Porteurs d’une aura maléfique, les symboles des monuments de Nüremberg furent dynamités dès avril 1945. Dans sa « théorie des ruines », Speer imaginait l’image majestueuse des vestiges du Reich hitlérien mille ans plus tard… Sa vaniteuse prophétie se vérifia moins d’une décennie après ! Les massifs restes servent de témoins silencieux d’un funeste empire. De même, les quelques œuvres de Giesler constituent un encombrant rappel mémoriel. Quant à Linz, les travaux réalisés par Fick sont toujours en place – entre pompe et mélancolie.
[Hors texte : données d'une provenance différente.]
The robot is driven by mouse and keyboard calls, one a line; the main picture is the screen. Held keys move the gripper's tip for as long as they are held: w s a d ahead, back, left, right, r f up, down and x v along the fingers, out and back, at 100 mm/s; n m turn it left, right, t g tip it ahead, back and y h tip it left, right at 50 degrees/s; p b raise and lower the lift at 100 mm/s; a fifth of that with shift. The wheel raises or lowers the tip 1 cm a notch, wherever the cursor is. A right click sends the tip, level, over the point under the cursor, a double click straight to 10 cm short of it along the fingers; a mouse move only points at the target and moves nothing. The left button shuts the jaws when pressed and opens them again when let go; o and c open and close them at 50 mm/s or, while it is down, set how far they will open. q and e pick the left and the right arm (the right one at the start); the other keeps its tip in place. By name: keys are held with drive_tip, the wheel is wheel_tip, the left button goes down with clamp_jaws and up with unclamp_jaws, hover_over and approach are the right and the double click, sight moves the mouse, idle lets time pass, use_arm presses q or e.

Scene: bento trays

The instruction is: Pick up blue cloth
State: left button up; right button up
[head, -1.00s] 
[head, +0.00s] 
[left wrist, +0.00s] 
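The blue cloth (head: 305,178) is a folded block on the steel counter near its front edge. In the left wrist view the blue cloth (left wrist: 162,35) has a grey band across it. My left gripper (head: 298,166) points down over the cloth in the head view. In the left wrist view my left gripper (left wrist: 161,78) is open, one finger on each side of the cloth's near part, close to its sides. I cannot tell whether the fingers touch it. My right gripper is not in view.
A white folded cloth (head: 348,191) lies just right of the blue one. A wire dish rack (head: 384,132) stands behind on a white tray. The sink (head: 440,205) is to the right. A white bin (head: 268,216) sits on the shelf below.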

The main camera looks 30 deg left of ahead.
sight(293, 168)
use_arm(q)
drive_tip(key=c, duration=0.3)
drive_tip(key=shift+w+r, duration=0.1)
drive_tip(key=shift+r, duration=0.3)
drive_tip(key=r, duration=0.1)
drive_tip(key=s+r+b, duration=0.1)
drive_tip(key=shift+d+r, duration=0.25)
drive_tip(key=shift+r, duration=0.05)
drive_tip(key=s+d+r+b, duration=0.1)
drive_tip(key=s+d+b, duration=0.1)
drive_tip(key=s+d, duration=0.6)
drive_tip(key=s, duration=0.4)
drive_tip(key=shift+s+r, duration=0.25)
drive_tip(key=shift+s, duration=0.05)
La confrontation entre les desseins de Fick et Giesler révèle un gouffre existentiel. Le premier tenta la poursuite d’une certaine élégance conceptuelle ; le second se plia avec obséquiosité aux diktats d’un dictateur réclamant un décor grandiloquent. Devant le tyran, leur sens créatif se lia irrémédiablement aux turpitudes d’un pouvoir fondé sur l’élimination ou l’asservissement de peuples entiers. Le panorama de Linz sur le Danube : inquiétant masque architectural d’un âge d’or fictif, fondé sur un délire de suprématie raciale. Derrière ce songe pervers, des coulisses sinistres où chaque chantier participait d’un dévoiement inhumain du moindre mécanisme social.